The potential for drier weather next week is seen opening the door for a pick-up in fall harvest operations. Any "ramp up" in the expected record harvest is expected to keep buyers in a cautious mode, a CBOT floor analyst said.

 

However, price action is expected to remain in a sideways trading range, with downside movement limited by strong underlying demand amid the tight availability of cash soybean inventories in the face of slow early harvest progress.

 

Outside financial markets are seen influencing speculative price action, with a firmer U.S. dollar and weakness in crude oil and equities in early action sending negative waves through the market place, analyst said.

 

A technical analyst said first resistance for November soybeans is seen at Thursday's high of US$9.32 3/4 and then at this week's high of US$9.37 1/4. First support is seen at Thursday's low of US$9.14 3/4 and then at this week's low of US$9.06 1/2.

 

The T-storm Weather forecast said more rain is probable next week for the U.S. Midwest, with temperatures averaging cooler than usual through the middle of next week.

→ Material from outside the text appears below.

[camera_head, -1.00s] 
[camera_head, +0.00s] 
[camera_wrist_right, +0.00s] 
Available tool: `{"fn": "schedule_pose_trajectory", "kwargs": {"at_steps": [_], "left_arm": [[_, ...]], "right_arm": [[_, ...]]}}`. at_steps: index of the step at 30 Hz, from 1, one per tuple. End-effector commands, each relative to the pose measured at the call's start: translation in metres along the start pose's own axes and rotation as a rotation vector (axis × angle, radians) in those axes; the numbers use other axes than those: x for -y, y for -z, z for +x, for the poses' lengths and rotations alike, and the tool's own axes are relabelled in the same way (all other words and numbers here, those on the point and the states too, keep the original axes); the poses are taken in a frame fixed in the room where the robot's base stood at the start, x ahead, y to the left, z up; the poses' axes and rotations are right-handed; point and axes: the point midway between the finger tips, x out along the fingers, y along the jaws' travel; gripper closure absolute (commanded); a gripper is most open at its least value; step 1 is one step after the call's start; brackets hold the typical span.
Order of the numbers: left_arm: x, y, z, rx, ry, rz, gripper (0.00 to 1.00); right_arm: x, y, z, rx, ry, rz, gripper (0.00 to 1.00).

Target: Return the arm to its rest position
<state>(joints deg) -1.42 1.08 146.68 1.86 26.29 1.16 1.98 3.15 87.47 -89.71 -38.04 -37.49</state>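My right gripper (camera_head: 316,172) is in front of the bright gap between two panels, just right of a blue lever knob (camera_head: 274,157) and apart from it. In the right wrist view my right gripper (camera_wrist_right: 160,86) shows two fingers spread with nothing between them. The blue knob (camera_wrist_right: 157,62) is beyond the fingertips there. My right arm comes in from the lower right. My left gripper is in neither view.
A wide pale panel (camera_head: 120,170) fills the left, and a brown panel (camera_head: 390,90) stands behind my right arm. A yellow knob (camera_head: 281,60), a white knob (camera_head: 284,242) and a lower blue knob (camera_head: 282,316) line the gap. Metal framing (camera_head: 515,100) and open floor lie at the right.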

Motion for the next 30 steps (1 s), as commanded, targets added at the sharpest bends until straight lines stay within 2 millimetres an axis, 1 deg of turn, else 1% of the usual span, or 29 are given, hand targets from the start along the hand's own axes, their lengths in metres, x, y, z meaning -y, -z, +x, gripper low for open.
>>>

An unseasonably cool pattern is probable to begin late next week and continue into mid-month. The cooler pattern late next week is expected to shift substantial rainfall away from corn/ soybeans areas of the Midwest.

 

In overseas markets, crude palm oil futures on Malaysia's derivatives exchange fell to their lowest levels since July 17, falling as much as 4.1% on a likely rise in output and technical selling pressure towards the end of trade, said trade participants. The benchmark December contract on Bursa Malaysia Derivatives ended MYR79 or 3.7% lower at MYR2,036 a metric tonne.

 

Argentine soybean prices fell in the week ended Thursday at the Rosario Grain Exchange amid slack demand from exporters and limited offers from sellers.

 

China's soybean, soymeal, soyoil, futures traded on the Dalian Commodity Exchange will close Oct. 1-8 as the exchange will be closed for the National Day and Mid-Autumn Festival holidays.